--- Begin ---
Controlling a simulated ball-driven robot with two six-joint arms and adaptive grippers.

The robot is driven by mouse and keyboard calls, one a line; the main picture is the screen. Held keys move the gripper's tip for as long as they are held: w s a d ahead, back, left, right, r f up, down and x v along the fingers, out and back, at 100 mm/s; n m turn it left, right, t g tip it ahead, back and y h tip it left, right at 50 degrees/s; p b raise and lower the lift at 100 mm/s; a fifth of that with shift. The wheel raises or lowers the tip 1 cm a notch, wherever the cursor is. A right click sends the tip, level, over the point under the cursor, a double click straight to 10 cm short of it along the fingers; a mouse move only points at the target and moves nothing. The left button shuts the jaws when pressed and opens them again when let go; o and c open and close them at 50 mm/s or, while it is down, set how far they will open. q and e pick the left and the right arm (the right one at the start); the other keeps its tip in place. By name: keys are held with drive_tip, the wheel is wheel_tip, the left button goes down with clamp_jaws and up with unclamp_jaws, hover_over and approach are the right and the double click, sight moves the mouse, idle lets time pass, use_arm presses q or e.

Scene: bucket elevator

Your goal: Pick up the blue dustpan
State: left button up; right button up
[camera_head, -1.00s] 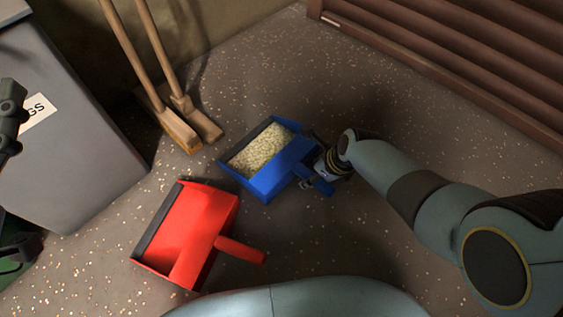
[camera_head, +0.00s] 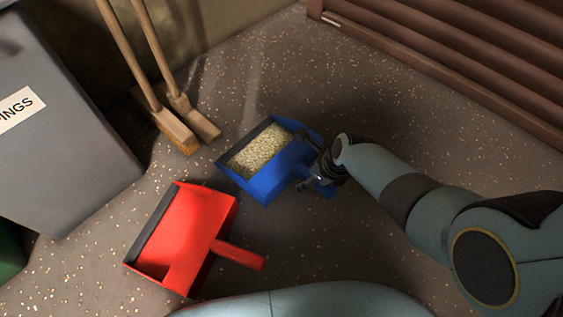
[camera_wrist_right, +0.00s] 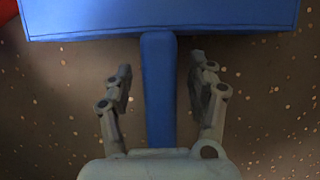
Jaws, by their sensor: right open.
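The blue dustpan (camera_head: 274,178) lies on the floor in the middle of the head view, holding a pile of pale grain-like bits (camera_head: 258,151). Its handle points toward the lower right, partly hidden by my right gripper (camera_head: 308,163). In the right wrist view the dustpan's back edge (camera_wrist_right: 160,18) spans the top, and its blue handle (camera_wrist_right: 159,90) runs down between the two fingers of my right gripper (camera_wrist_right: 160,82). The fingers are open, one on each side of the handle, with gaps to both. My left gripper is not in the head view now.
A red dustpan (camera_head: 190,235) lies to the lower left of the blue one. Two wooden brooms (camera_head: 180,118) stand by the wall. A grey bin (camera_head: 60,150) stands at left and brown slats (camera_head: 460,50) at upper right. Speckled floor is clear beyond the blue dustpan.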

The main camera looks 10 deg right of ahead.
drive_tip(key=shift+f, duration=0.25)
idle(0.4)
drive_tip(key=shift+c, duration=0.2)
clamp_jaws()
--- End ---
--- Begin ---
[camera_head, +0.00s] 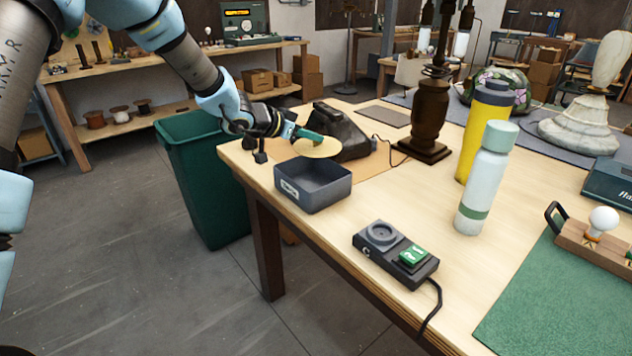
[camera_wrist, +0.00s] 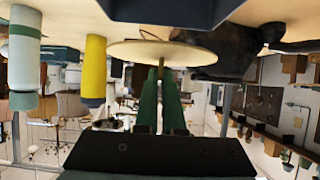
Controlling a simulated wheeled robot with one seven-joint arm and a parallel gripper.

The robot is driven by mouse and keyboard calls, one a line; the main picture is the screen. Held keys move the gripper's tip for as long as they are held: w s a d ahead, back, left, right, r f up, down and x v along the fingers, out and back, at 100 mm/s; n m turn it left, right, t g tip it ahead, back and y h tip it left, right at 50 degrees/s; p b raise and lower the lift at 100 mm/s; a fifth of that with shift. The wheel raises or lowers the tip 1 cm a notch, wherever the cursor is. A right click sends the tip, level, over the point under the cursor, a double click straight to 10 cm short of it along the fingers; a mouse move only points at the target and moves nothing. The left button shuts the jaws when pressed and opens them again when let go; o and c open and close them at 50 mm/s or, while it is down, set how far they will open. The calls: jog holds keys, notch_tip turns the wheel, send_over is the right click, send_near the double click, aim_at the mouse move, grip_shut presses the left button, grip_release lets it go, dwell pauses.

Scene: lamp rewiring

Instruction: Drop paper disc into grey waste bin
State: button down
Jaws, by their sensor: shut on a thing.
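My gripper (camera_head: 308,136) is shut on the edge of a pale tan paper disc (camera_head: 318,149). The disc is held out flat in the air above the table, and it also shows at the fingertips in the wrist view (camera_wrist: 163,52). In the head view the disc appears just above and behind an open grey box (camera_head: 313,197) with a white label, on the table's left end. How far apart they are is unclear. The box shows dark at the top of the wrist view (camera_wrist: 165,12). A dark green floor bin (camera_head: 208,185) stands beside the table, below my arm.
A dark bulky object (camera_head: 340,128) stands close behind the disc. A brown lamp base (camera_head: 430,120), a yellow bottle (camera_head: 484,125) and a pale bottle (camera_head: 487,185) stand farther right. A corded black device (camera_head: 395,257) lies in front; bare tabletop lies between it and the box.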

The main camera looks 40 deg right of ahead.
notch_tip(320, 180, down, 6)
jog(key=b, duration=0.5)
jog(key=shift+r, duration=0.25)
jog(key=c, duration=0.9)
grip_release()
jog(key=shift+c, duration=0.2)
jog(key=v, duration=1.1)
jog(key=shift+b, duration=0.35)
--- End ---
- [YOUR INSTRUCTIONS]
Pick out and copy every line that contains the word "joint".

- [SOLUTION TO THE EXERCISE]
Controlling a simulated ball-driven robot with two six-joint arms and adaptive grippers.
Controlling a simulated wheeled robot with one seven-joint arm and a parallel gripper.

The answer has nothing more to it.